5. Ask for help when you need it. We all know how much we love to give, but we have to do our part in the equation by also being willing to ask for help. If everyone insists on being self-sufficient, how can we practice our human need to give? So we do our part by letting our own needs show. We let go of the notion that a grown-up would hire the solution for this or that rather than ask friends to help, for that notion is keeping us separate.
6. Look for ways to give freely. Of course we people in this society need a certain amount of money to live, and of course we must to honor each other’s needs and passions by offering money in exchange for services. But while we are doing that, let’s look for as many ways as we can to simply give of our time and resources, asking nothing in return. We start by noticing all the ways we already do that, and give honor to those!

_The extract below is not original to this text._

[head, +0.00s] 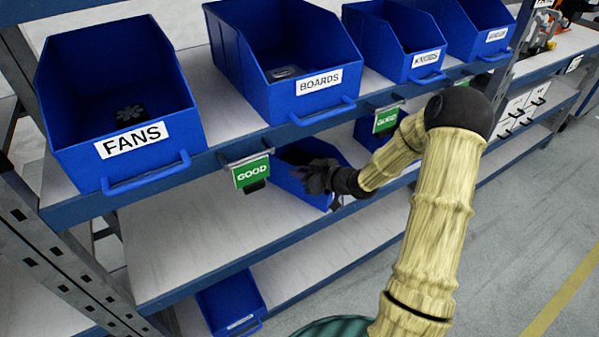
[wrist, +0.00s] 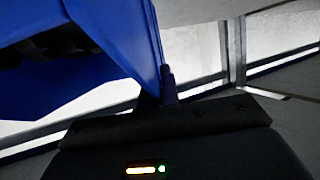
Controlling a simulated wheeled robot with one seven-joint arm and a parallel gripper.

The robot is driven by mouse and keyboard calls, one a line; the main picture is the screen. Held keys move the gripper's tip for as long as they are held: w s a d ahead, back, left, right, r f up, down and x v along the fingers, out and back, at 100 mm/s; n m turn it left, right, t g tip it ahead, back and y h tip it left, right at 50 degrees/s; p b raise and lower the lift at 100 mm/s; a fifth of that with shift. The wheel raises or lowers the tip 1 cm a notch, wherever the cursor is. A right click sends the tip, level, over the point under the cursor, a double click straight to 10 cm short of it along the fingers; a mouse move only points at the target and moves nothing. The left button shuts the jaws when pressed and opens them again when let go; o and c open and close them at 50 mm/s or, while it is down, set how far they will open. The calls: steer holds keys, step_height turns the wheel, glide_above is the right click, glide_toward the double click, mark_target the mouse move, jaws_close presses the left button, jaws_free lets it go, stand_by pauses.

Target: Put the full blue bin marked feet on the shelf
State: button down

7. Show Up. Whether we are a extroverts or introverts, old-timers or a youngsters, contributors or witnesses, our presence matters. When we’ve said we’d come and we just don’t show up, our community is diminished. Our absence is felt and noticed. So if circumstances keep us away, we give a call. But most often we just come, even if it’s not wholly convenient. We honor invitations by showing up when we said we would. For how can we be a community unless we each live as though we each mattered to the whole?
8. Notice and value all of the small and simple ways we build relationships, and believe that they matter to the whole. Going on a walk together, helping out a friend or stranger, sharing a meal, stopping for a spontaneous conversation…these small-seeming things resonate forever in our lives and in the life of our community. By them our souls are forever intertwined, and although we can sometimes look back with amazement to see some specific fruit borne of such an interaction, that’s not the point. We know the moment as its own reward.
We are always at church, and we are all the congregation as well as the pastors. There is no place but here, no time but now. We can be forever and hopelessly entangled in community, just by starting here.